12. Творчество Л. Андреева.

Андреев Леонид Николаевич (9 (21). 8. 1871, Орел - 12.9.1919, д. Нейвала, Финляндия) - прозаик, драматург, публицист.

Детские и юношеские годы Андреева прошли в отцовском доме. В 1882его отдали в орловскую гимназию. Учился он, по собственному признанию,«скверно», но много и самозабвенно читал - Ж. Верна, Э. По, Ч. Диккенса, которого, вспоминал Андреев, «перечитывал десятки раз». Но свое сознательное отношение к книге он связывает с Д. И. Писаревым. Задумывался он и над трактатом Л. Н. Толстого «В чем моя вера?», «вгрызался» в Э.Гартмана и А. Шопенгауэра, чье сочинение «Мир как воля и представление»оказало на него сильнейшее и устойчивое влияние. Он и в зрелые годы оставался «под знаком» Шопенгауэра к его исторической и этической концепции восходят и трагическое миропонимание, и пессимизм, которые появлялись в творчестве писателя в кризисные моменты его развития.

В 1891 Андреев, по окончании гимназии, поступил на юридический факультет Петербургского университета. Отчисленный из него в 1893 «за невзнос платы», перевелся в Московский университет. Плату за обучение вносит за него Общество пособия нуждающимся. Бедствуя, Андреев дает уроки, рисует на заказ портреты (как и в Орле после смерти отца в 1889).

Окончив в 1897 университет кандидатом права, Андреев служит помощником присяжного поверенного, выступает в суде в качестве защитника. В 1897 начинается и систематическая литературная деятельность Андреева, хотя первое его выступление в печати состоялось в 1892, когда он в журнале «Звезда» опубликовал написанный им для заработка рассказ о голодающем студенте «В холоде и золоте» . Андреев входит в литературу автором многочисленных судебных репортажей, печатавшихся вначале в «Московском вестнике», а затем в газете «Курьер». Здесь он вел два цикла фельетонов, а с дек. 1901 заведовал беллетристическим отделом, где при его содействии появились первые произведения Б.К. Зайцева, А. М. Ремизова, Г. И. Чулкова и др.

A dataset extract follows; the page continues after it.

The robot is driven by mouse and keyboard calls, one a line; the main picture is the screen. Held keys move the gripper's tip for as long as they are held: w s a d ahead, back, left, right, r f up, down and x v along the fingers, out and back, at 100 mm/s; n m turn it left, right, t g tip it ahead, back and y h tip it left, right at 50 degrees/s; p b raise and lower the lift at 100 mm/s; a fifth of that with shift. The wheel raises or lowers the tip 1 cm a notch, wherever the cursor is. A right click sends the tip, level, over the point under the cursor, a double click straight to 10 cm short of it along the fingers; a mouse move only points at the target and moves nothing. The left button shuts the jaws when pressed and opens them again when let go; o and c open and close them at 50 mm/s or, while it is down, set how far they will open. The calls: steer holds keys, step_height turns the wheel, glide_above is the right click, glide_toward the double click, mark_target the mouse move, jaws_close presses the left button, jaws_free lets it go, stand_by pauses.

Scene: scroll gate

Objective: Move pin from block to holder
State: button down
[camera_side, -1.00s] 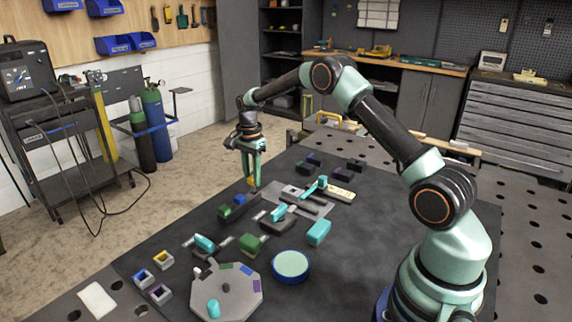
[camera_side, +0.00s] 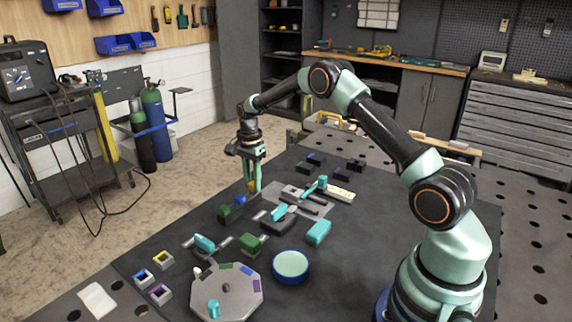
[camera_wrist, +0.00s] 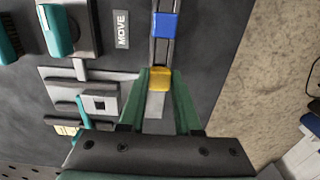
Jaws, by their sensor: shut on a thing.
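A yellow piece (camera_wrist: 160,79), likely the pin, sits between my gripper's fingers (camera_wrist: 160,92) in the wrist view, and the fingers are shut on it. In the side view the yellow piece (camera_side: 251,186) shows at the fingertips of my gripper (camera_side: 254,187). It is at the far end of a dark block (camera_side: 228,217) that also carries a blue piece (camera_side: 240,199) and a green piece (camera_side: 224,210). I cannot tell whether the yellow piece still touches the block. Small square holders with blue (camera_side: 143,279), yellow (camera_side: 163,260) and purple (camera_side: 159,293) rims stand at the front left.
A grey plate with a turquoise handle (camera_side: 321,184) lies right of my gripper. Nearer are turquoise-handled fixtures (camera_side: 204,243), a green block (camera_side: 252,244), a round blue-rimmed dish (camera_side: 291,265) and an octagonal plate (camera_side: 243,300). The mat's left edge is close to my gripper.

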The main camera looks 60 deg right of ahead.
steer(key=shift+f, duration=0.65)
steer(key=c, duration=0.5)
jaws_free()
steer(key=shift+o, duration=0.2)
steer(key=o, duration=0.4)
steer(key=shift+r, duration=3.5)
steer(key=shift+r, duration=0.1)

Новеллистическое наследие Андреева включает в себя около девяноста рассказов. Большая их часть (свыше пятидесяти) создана в первый период творчества - с 1898 по 1904 гг. В новеллистике, отмеченной бурными художественными поисками, произошло становление писателя как мастера, здесь наметился круг его постоянных образов и тем. Начиная с 1905 г., Андреев работает и как прозаик, и как драматург. Постепенно театр занимает все бОльшее место в творчестве Андреева; на протяжении десяти лет он создает оригинальные театральные системы. Во второй половине 1900-х гг. и в 1910-е гг. Андреев написал примерно равное число рассказов: около двадцати в каждый период. При этом неуклонно растет количество драм: одиннадцать пьес создал Андреев в годы первой революции и годы реакции, семнадцать - в десятые годы. Повышение удельного веса драматургии отражало изменение жанровой ориентации художника. На это указывают не только количественные характеристики творческого спектра.

В своих ранних рассказах Андреев продолжает традиции «шестидесятников»: Н. В. Успенского, А. И. Левитова, Н. Г. Помяловского, Ф. М. Решетникова с типичной для их прозы «правдой без всяких прикрас» (Н. Г. Чернышевский), стихией бытописания, скурпулезной, не всегда художественно мотивированной детализацией. Но в лучших из них - «Баргамот и Гараська» (1898), «Петька на даче» (1899), «Ангелочек» (1899) - отчетливо проступают и социальные приметы героев, и противоречия времени, и сочувственно- сострадательное отношение автора к «униженным и оскорбленным», и авторская ирония.

Герой рассказа Л. Андреева «АНГЕЛОЧЕК» — человек с непокорной душой. Он не может спокойно отнестись к злу и унижению и мстит миру за подавление собственной личности, индивидуальности. Сашка делает это теми способами, которые приходят ему в голову: бьет товарищей, грубит, рвет учебники. Всеми силами он пытается привлечь к себе внимание и заставить с собой считаться.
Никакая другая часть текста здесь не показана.